-- Start of Provided information --

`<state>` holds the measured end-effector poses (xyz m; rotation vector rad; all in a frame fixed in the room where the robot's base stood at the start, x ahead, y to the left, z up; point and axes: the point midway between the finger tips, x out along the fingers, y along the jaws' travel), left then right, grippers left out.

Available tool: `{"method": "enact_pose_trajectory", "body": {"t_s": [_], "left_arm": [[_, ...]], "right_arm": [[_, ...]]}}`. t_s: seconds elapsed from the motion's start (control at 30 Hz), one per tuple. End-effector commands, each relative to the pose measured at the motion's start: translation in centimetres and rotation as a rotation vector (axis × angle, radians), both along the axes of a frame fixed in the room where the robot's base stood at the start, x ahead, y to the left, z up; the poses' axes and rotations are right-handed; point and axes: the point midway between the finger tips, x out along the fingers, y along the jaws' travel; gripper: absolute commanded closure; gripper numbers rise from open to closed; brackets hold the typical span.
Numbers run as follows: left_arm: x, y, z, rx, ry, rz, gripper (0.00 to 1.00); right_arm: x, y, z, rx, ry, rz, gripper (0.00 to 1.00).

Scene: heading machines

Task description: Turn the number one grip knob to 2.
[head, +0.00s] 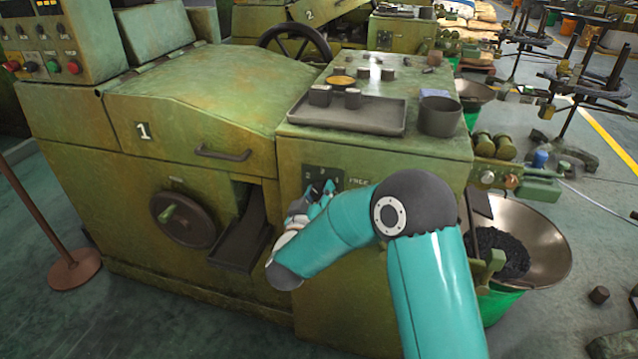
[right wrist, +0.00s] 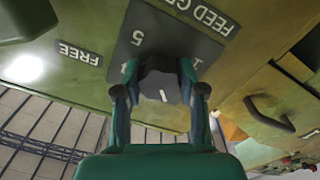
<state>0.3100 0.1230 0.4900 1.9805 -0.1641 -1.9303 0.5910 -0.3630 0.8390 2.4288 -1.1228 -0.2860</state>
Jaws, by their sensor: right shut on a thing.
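The grip knob (right wrist: 160,86) is a dark knob with a white mark. It sits on a dark number plate (right wrist: 178,32) on the front of the green machine marked 1 (head: 190,120). The plate (head: 312,173) also shows in the head view with small white numerals. My right gripper (right wrist: 160,92) has its fingers on both sides of the knob and is shut on it. In the head view my right gripper (head: 320,193) is at the plate, and it and my arm cover the knob. Which numeral the knob points to cannot be told. My left gripper is not in view.
A tray (head: 345,112) and a dark cup (head: 439,115) stand on the machine top. A chute (head: 240,245) and handwheel (head: 183,218) stick out left of my gripper. A wide metal bowl (head: 545,250) stands at the right. A post (head: 30,215) stands far left.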

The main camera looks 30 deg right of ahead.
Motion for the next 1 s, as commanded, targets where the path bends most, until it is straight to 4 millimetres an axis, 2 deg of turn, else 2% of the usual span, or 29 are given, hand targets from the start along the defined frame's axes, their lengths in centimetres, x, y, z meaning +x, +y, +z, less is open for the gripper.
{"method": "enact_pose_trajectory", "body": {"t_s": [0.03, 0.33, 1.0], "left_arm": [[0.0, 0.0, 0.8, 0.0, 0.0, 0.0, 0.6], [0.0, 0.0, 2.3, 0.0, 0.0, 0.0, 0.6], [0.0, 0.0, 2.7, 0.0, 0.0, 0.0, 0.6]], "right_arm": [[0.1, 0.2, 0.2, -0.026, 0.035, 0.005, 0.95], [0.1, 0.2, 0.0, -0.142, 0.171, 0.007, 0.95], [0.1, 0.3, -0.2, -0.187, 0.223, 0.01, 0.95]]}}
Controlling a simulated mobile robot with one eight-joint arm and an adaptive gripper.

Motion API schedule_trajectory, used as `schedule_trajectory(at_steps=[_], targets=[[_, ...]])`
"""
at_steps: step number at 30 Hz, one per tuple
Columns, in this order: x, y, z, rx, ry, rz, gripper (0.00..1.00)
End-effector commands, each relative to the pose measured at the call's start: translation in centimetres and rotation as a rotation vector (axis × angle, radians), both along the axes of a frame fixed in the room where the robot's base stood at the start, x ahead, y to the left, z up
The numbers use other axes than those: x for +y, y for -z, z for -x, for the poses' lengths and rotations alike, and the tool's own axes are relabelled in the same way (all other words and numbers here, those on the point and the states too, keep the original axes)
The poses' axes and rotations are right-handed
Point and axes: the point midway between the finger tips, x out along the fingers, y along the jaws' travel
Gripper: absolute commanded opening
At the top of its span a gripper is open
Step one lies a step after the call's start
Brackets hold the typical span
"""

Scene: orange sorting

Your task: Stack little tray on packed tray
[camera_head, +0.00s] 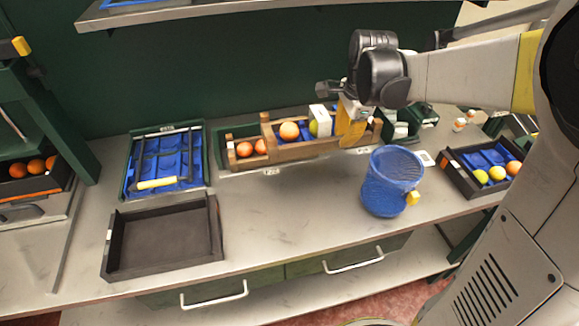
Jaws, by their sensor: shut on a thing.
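A small wooden tray (300,151) stands near the back of the counter, with an orange (289,130), a white carton (318,118) and a yellow-green fruit in it. My gripper (351,128), with yellow fingers, is shut on its right end. A second wooden section (229,151) with two oranges (245,149) shows at its left, lower down. The small tray hides much of what is below and behind it, so I cannot tell whether it rests on the lower one or hangs just above.
A blue mesh basket (390,182) stands in front of my gripper. A black tray with fruit (466,181) is at right. An empty dark tray (213,232) and a blue-lined tray (205,183) are at left. The counter's middle front (285,215) is clear. A shelf (180,14) hangs above.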

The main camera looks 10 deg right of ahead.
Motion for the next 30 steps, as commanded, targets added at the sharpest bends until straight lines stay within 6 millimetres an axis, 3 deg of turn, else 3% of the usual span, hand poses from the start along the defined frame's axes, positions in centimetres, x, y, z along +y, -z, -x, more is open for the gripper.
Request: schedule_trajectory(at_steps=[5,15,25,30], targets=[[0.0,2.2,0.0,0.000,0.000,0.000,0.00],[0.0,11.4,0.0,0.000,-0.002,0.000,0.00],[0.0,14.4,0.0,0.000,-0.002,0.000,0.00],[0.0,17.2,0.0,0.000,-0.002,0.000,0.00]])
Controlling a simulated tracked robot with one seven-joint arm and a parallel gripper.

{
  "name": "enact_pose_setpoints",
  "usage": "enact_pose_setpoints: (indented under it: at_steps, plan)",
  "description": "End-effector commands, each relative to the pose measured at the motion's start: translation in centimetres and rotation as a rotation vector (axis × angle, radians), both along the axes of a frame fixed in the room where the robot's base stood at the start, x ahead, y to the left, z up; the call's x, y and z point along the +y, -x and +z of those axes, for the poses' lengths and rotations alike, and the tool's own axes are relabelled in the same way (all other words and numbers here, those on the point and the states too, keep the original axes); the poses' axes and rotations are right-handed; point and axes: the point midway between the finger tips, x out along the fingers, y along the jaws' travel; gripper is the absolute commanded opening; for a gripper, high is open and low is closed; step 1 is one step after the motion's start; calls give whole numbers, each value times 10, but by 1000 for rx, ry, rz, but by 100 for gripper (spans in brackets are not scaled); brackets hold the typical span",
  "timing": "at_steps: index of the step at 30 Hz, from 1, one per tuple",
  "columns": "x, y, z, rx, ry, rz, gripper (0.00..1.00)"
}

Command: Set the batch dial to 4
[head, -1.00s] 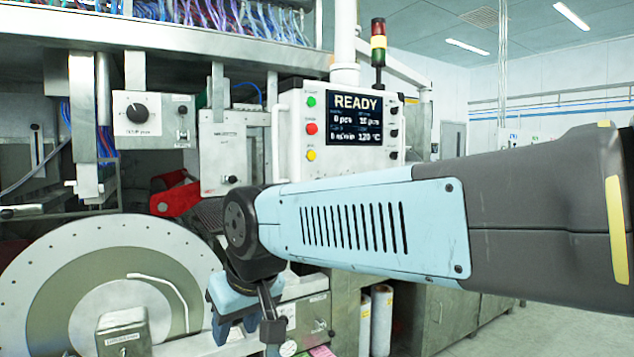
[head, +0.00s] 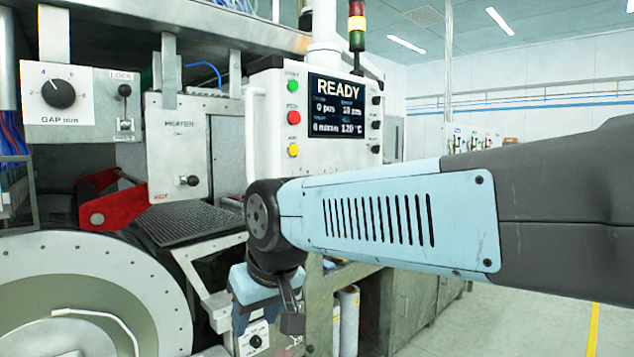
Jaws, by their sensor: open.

-- End of Provided information --

Print each line of the material above exactly, with the pictures removed from your copy.

• [Exercise response]
`<state>` holds the measured end-effector poses (xyz m; rotation vector rad; all in a frame fixed in the room where the robot's base stood at the start, x ahead, y to the left, z up; point and axes: the point midway between the finger tips, x out along the fingers, y along the jaws' travel), left then right, grippers left out.

Available tool: `{"method": "enact_pose_trajectory", "body": {"t_s": [_], "left_arm": [[_, ...]], "right_arm": [[_, ...]]}}`. t_s: seconds elapsed from the motion's start (control at 30 Hz), one per tuple. End-effector commands, each relative to the pose measured at the motion's start: translation in centimetres and rotation as a rotation vector (axis × angle, radians), both along the axes of a frame fixed in the room where the robot's base stood at the start, x ahead, y to the left, z up; the poses' axes and rotations are right-handed; point and axes: the point midway between the finger tips, x out along the fingers, y along the jaws' travel; gripper: absolute commanded closure; gripper numbers rise from open to closed; brackets hold the typical span.
Numbers run as follows: left_arm: x, y, z, rx, ry, rz, gripper (0.00 to 1.00); right_arm: x, y, z, rx, ry, rz, gripper (0.00 to 1.00).

Scene: heading machines

Task description: Turn the number one grip knob to 2.
[head, +0.00s] 
[right wrist, +0.00s] 
<state>0.3100 0.1230 0.4900 1.9805 -0.1641 -1.9303 0.5910 -0.3630 0.8390 2.4288 -1.1228 -0.2860</state>
Jaws, by their sensor: right shut on a thing.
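The grip knob (right wrist: 160,86) is a dark knob with a white mark. It sits on a dark number plate (right wrist: 178,32) on the front of the green machine marked 1 (head: 190,120). The plate (head: 312,173) also shows in the head view with small white numerals. My right gripper (right wrist: 160,92) has its fingers on both sides of the knob and is shut on it. In the head view my right gripper (head: 320,193) is at the plate, and it and my arm cover the knob. Which numeral the knob points to cannot be told. My left gripper is not in view.
A tray (head: 345,112) and a dark cup (head: 439,115) stand on the machine top. A chute (head: 240,245) and handwheel (head: 183,218) stick out left of my gripper. A wide metal bowl (head: 545,250) stands at the right. A post (head: 30,215) stands far left.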

The main camera looks 30 deg right of ahead.
Motion for the next 1 s, as commanded, targets where the path bends most, until it is straight to 4 millimetres an axis, 2 deg of turn, else 2% of the usual span, or 29 are given, hand targets from the start along the defined frame's axes, their lengths in centimetres, x, y, z meaning +x, +y, +z, less is open for the gripper.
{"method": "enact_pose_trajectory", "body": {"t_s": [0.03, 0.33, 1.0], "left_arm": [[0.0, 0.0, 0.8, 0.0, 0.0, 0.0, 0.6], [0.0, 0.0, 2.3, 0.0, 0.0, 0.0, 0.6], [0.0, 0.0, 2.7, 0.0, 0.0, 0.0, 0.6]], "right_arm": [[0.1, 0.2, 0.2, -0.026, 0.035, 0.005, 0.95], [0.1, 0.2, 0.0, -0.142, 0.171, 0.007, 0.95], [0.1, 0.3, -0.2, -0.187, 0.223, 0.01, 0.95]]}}
Controlling a simulated mobile robot with one eight-joint arm and an adaptive gripper.

Motion API schedule_trajectory, used as `schedule_trajectory(at_steps=[_], targets=[[_, ...]])`
"""
at_steps: step number at 30 Hz, one per tuple
Columns, in this order: x, y, z, rx, ry, rz, gripper (0.00..1.00)
End-effector commands, each relative to the pose measured at the call's start: translation in centimetres and rotation as a rotation vector (axis × angle, radians), both along the axes of a frame fixed in the room where the robot's base stood at the start, x ahead, y to the left, z up
The numbers use other axes than those: x for +y, y for -z, z for -x, for the poses' lengths and rotations alike, and the tool's own axes are relabelled in the same way (all other words and numbers here, those on the point and the states too, keep the original axes)
The poses' axes and rotations are right-handed
Point and axes: the point midway between the finger tips, x out along the fingers, y along the jaws' travel
Gripper: absolute commanded opening
At the top of its span a gripper is open
Step one lies a step after the call's start
Brackets hold the typical span
"""

Scene: orange sorting

Your task: Stack little tray on packed tray
[camera_head, +0.00s] 
Jaws, by their sensor: shut on a thing.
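A small wooden tray (300,151) stands near the back of the counter, with an orange (289,130), a white carton (318,118) and a yellow-green fruit in it. My gripper (351,128), with yellow fingers, is shut on its right end. A second wooden section (229,151) with two oranges (245,149) shows at its left, lower down. The small tray hides much of what is below and behind it, so I cannot tell whether it rests on the lower one or hangs just above.
A blue mesh basket (390,182) stands in front of my gripper. A black tray with fruit (466,181) is at right. An empty dark tray (213,232) and a blue-lined tray (205,183) are at left. The counter's middle front (285,215) is clear. A shelf (180,14) hangs above.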

The main camera looks 10 deg right of ahead.
Motion for the next 30 steps, as commanded, targets added at the sharpest bends until straight lines stay within 6 millimetres an axis, 3 deg of turn, else 3% of the usual span, hand poses from the start along the defined frame's axes, positions in centimetres, x, y, z along +y, -z, -x, more is open for the gripper.
Request: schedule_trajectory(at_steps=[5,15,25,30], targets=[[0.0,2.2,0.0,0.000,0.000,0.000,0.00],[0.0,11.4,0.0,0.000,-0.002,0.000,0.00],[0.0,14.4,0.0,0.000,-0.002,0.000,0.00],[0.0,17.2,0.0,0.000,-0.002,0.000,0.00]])
Controlling a simulated tracked robot with one seven-joint arm and a parallel gripper.

{
  "name": "enact_pose_setpoints",
  "usage": "enact_pose_setpoints: (indented under it: at_steps, plan)",
  "description": "End-effector commands, each relative to the pose measured at the motion's start: translation in centimetres and rotation as a rotation vector (axis × angle, radians), both along the axes of a frame fixed in the room where the robot's base stood at the start, x ahead, y to the left, z up; the call's x, y and z point along the +y, -x and +z of those axes, for the poses' lengths and rotations alike, and the tool's own axes are relabelled in the same way (all other words and numbers here, those on the point and the states too, keep the original axes); the poses' axes and rotations are right-handed; point and axes: the point midway between the finger tips, x out along the fingers, y along the jaws' travel; gripper is the absolute commanded opening; for a gripper, high is open and low is closed; step 1 is one step after the motion's start; calls give whole numbers, each value times 10, but by 1000 for rx, ry, rz, but by 100 for gripper (spans in brackets are not scaled); brackets hold the typical span",
  "timing": "at_steps: index of the step at 30 Hz, from 1, one per tuple",
  "columns": "x, y, z, rx, ry, rz, gripper (0.00..1.00)"
}

Command: Set the batch dial to 4
[head, -1.00s] 
[head, +0.00s] 
Jaws, by their sensor: open.

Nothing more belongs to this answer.